On one side of the stage: Bessent, the Treasury man, calm as a bookkeeper at the end of an empire, explaining currency swaps with the United Arab Emirates like they’re aspirin for a global migraine. Dollars for dirhams, stability for chaos, a tidy mechanism designed to keep foreign governments from dumping American assets like bad poker hands in a smoky backroom. The Strait is burning, pipelines are coughing up Persians, and the financial priests are whispering about “orderly markets” while the ceiling tiles shake.

What a splendid sham. It sounds almost reasonable until you remember how we got here.

A war sold like a late-night infomercial—bold claims, no receipts, and a lingering suspicion that the fine print was written in disappearing ink. Now the fallout ricochets from oil terminals to trading desks, and suddenly the same crowd that lit the match is offering to lend out buckets of water—at interest, naturally.

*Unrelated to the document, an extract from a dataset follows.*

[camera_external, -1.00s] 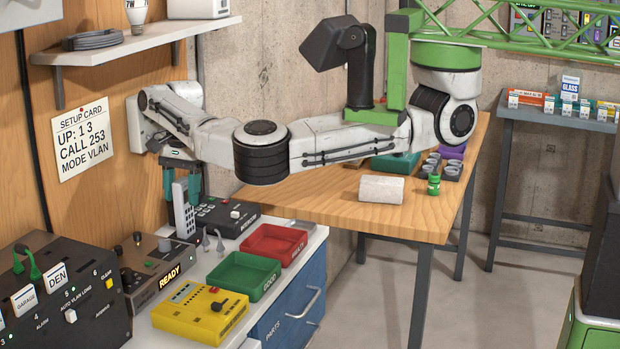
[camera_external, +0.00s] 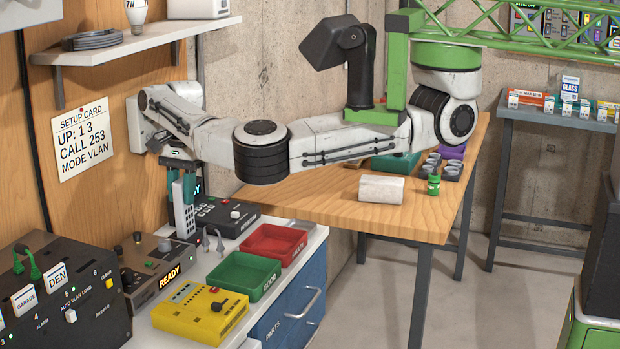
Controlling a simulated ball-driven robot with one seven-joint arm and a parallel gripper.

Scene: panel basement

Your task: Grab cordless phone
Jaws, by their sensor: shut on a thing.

The logic is circular in the way a vulture’s flight is circular: elegant from a distance, grotesque up close.

Meanwhile, Senator Chris Van Hollen raises the kind of question that once upon a time made rooms go quiet: why are we stabilizing allies tied up in the same web of financial interests as the people running the show? It hangs there, unanswered, like cigar smoke in a closed room.

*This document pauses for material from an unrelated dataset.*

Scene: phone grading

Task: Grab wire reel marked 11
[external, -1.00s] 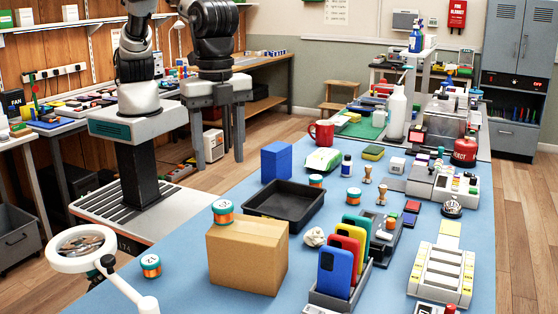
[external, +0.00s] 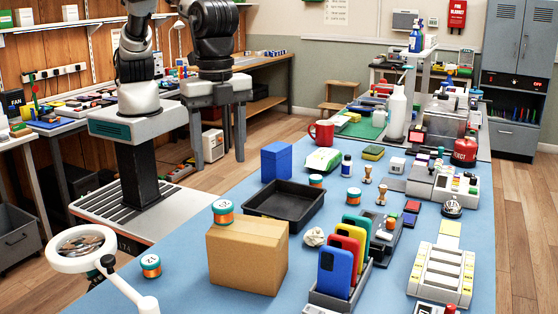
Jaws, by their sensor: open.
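Several small wire reels with orange wire and pale tops are on the blue table. One reel (external: 223,211) sits on top of the cardboard box. A second reel (external: 151,265) stands at the table's left front, near the magnifier lamp. A third reel (external: 351,196) stands right of the black tray, and another reel (external: 316,181) stands behind that tray. The marks on their tops are too small to read surely, so I cannot tell which is 11. My gripper (external: 219,158) is open and empty, pointing down in the air beyond the table's left edge, apart from all reels.
The cardboard box (external: 247,257) and black tray (external: 272,213) stand mid-table, with a blue block (external: 276,161) and red mug (external: 321,132) behind. A phone rack (external: 340,293) holds several coloured phones. The magnifier lamp (external: 82,247) rises at the front left. Bare blue table (external: 190,285) lies left of the box.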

Because the truth, when it wanders too close to the microphones, tends to get escorted out by men in polished shoes.

But not in Stanton Bridge, where the village’s 300 or so souls, all sporting muck-proof wellie gumboots to cross the mighty River Irt, will greet the American con artists as local heroes.

And if Bessent blows it, the U.S. team can make a seamless pivot that only Trumpian politics can pull off. An Olympic-class lurch from macroeconomics to arithmetic—raw, uncut, and violently incorrect.

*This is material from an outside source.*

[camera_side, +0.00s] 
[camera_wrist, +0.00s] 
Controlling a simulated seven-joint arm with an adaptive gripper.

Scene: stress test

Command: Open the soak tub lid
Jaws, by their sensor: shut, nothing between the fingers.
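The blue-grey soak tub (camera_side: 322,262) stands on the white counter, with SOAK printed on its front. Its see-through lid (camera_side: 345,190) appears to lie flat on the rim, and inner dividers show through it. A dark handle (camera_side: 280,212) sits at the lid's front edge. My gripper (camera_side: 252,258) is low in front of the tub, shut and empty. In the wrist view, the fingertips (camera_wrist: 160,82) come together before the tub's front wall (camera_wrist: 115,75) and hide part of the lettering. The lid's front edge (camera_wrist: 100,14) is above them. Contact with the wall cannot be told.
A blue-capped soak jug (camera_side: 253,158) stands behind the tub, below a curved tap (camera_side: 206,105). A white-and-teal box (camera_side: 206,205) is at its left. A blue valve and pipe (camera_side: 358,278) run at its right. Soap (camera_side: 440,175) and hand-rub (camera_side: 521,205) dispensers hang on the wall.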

Kennedy sells truth-killing tonic

The Health Secretary, Robert F. Kennedy, Jr., a man entrusted with matters of life and
dosage, steps up to defend a new mathematical frontier where percentages roam free, unburdened by rules or reason. In this brave new system, reducing a $600 drug to $10 is not a 98% discount—it's a 600% reduction.

Why stop there? Why not 6,000? Why not infinity? The numbers stretch like carnival mirrors, reflecting not reality but desire.

It would be funny if it weren’t attached to the price of survival. But it’s a guaranteed favorite to take home the WBL trophy.

There’s a particular kind of glee in watching elected officials debate whether arithmetic itself is negotiable. It’s the same madness that fuels late-night dice games in back alleys—except here the stakes are insulin, chemotherapy, and the thin line between managing a condition and being consumed by it. When the numbers stop meaning what they mean, the whole structure starts to wobble. Trust, already on life support, flatlines quietly in the corner.

Trump flings confetti of optional reality

And presiding over it all is Trump, tossing out percentages like confetti, daring anyone to sweep them up. “You could say whatever you want,” Trump says, and there it is—the entire philosophy boiled down to a bumper sticker. Reality is optional. Precision is for suckers. If the number sounds big enough, it becomes true enough for the crowd.

This is championship lying.

Deflect, reframe, insist.

When confronted with contradictions, the pros don’t resolve them. They multiply them. A currency swap becomes a strategic masterstroke, even if the beneficiary doesn’t clearly need it. A pricing claim becomes revolutionary, even if it collapses under the weight of basic math. The goal of tournament lying isn’t coherence; it’s momentum.

How long does it last?

Well, the as-of-now 1,002-day countdown clock until Inauguration Day 2029 is ticking down to a likely WBL three-peat for the Trump Administration.

Clock it in days, because that’s how the system measures endurance now, one news cycle at a time.

From this moment to the next presidential inauguration, you’re looking at hundreds of days that provide thousands of chances for Trump to reimagine arithmetic and, like 19th-century WBL founder and former champion Will Ritson, claim to grow turnips so big that they’re hollowed out and sold as condos for cows.